-- THE TASK --
Determine which lines of the records include the word "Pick", and copy them.

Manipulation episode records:
_ _ _ _

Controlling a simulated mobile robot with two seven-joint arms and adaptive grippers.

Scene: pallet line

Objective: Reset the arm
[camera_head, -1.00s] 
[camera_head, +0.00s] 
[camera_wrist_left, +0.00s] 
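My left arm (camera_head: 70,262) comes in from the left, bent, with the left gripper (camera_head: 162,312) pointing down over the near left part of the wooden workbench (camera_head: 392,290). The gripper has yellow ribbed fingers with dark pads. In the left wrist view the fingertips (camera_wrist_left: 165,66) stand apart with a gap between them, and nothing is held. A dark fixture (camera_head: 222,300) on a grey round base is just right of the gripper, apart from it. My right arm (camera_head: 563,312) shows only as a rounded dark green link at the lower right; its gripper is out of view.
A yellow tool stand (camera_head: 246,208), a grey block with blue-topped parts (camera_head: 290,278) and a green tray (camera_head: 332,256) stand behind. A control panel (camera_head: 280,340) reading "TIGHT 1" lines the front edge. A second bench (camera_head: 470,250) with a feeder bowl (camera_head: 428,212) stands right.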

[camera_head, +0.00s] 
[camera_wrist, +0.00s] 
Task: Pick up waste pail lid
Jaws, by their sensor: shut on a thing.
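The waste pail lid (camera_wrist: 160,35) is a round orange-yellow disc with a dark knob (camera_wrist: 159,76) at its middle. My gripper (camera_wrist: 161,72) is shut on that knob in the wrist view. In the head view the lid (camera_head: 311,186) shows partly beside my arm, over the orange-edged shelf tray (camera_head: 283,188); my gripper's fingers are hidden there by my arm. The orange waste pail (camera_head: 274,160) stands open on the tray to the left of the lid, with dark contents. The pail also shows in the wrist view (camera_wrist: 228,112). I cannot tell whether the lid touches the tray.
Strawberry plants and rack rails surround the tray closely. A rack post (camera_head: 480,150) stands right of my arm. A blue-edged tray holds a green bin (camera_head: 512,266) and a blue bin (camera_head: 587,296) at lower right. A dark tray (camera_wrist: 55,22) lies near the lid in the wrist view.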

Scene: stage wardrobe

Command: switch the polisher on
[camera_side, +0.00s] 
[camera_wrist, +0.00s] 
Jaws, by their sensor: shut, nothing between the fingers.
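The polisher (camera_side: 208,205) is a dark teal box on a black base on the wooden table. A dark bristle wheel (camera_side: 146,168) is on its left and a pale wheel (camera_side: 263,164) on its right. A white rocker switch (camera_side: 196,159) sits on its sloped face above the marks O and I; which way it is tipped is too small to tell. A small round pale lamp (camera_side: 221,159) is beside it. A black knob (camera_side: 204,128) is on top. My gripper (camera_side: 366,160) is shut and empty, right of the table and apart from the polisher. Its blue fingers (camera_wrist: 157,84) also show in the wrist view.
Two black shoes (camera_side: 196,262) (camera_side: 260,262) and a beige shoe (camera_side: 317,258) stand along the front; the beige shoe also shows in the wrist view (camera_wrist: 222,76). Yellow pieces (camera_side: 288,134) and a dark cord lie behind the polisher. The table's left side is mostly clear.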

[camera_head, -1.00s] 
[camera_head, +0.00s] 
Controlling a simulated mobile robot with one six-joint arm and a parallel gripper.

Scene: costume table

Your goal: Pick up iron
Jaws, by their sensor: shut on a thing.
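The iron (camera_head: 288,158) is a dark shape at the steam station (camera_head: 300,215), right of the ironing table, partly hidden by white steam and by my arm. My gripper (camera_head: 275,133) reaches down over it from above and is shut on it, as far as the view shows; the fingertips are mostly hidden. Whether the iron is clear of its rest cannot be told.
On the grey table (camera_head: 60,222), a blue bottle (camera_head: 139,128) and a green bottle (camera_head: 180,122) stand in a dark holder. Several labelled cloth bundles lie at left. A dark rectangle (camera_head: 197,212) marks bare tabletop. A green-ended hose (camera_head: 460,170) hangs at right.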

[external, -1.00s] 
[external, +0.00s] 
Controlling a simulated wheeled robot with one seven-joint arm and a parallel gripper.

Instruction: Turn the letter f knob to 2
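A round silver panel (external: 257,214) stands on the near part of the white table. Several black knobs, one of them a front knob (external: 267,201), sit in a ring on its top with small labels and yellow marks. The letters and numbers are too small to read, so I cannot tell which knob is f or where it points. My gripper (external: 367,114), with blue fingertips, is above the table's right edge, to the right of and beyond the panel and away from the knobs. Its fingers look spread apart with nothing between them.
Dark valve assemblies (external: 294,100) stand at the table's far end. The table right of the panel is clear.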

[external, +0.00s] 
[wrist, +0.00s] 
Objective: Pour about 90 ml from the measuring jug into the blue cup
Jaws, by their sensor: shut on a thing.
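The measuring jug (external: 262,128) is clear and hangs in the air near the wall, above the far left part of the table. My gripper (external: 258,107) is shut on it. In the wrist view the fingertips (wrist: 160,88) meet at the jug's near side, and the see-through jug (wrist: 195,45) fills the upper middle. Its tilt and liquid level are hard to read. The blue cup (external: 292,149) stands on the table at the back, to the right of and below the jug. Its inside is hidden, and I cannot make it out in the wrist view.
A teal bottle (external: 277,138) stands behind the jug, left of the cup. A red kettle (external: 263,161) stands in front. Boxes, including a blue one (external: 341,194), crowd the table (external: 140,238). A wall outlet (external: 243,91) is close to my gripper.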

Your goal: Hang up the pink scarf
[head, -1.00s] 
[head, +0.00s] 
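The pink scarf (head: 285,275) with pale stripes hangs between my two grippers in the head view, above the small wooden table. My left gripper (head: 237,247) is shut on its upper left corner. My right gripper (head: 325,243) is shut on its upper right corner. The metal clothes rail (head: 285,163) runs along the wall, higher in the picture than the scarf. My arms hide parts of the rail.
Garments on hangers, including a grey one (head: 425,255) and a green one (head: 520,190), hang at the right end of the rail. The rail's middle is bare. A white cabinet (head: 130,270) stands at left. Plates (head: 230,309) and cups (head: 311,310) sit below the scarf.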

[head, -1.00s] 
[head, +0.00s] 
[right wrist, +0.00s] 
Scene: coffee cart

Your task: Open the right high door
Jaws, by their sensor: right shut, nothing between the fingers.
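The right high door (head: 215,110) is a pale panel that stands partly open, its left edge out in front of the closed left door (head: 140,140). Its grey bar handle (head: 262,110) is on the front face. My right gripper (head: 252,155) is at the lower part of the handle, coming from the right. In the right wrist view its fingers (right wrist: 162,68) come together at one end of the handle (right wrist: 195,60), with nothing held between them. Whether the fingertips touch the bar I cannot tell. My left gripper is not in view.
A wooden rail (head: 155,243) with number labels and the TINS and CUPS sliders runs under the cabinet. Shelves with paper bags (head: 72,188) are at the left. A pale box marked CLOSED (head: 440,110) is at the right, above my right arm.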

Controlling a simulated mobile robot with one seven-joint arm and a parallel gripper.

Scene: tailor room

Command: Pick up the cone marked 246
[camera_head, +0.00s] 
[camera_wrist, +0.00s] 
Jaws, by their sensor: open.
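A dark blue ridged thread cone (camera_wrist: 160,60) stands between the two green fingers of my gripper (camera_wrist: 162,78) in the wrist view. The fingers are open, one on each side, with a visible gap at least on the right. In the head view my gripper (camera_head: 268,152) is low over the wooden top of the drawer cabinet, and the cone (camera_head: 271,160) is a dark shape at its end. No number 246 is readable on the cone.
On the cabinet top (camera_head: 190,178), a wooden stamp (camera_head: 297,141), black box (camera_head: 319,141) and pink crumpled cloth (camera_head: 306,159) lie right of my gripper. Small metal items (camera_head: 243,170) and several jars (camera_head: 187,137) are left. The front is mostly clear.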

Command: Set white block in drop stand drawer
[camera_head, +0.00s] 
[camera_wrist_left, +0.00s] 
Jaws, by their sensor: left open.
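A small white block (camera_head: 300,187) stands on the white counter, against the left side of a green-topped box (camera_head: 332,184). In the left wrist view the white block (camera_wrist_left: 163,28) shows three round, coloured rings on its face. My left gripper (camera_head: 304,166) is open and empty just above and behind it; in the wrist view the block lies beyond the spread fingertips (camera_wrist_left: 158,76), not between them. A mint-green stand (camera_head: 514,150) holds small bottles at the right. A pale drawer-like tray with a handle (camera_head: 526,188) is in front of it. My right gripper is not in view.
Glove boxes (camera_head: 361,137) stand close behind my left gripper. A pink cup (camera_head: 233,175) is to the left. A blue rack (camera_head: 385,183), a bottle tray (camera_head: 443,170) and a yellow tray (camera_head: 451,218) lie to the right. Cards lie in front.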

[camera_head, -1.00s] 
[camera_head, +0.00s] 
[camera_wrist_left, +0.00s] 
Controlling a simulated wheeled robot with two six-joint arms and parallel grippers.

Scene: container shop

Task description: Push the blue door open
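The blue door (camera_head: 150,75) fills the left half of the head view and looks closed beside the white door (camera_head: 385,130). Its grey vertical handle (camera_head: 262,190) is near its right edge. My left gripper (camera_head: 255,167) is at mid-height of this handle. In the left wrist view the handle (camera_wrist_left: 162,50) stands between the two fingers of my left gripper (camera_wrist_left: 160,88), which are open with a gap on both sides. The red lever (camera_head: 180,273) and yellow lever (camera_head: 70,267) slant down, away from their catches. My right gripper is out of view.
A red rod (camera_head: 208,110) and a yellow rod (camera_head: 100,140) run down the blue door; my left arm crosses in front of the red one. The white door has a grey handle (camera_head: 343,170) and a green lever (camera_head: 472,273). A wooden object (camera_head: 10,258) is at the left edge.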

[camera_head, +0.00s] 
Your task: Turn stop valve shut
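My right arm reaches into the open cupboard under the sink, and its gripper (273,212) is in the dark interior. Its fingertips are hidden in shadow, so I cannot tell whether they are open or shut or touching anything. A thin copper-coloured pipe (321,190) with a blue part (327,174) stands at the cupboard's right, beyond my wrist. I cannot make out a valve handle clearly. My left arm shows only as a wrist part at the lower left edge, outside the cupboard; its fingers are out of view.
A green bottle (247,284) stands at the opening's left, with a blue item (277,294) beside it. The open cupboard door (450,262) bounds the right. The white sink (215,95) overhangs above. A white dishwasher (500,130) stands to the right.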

_ _ _ _

-- ANSWER TO THIS PROBLEM --
Task: Pick up waste pail lid
Your goal: Pick up iron
Command: Pick up the cone marked 246

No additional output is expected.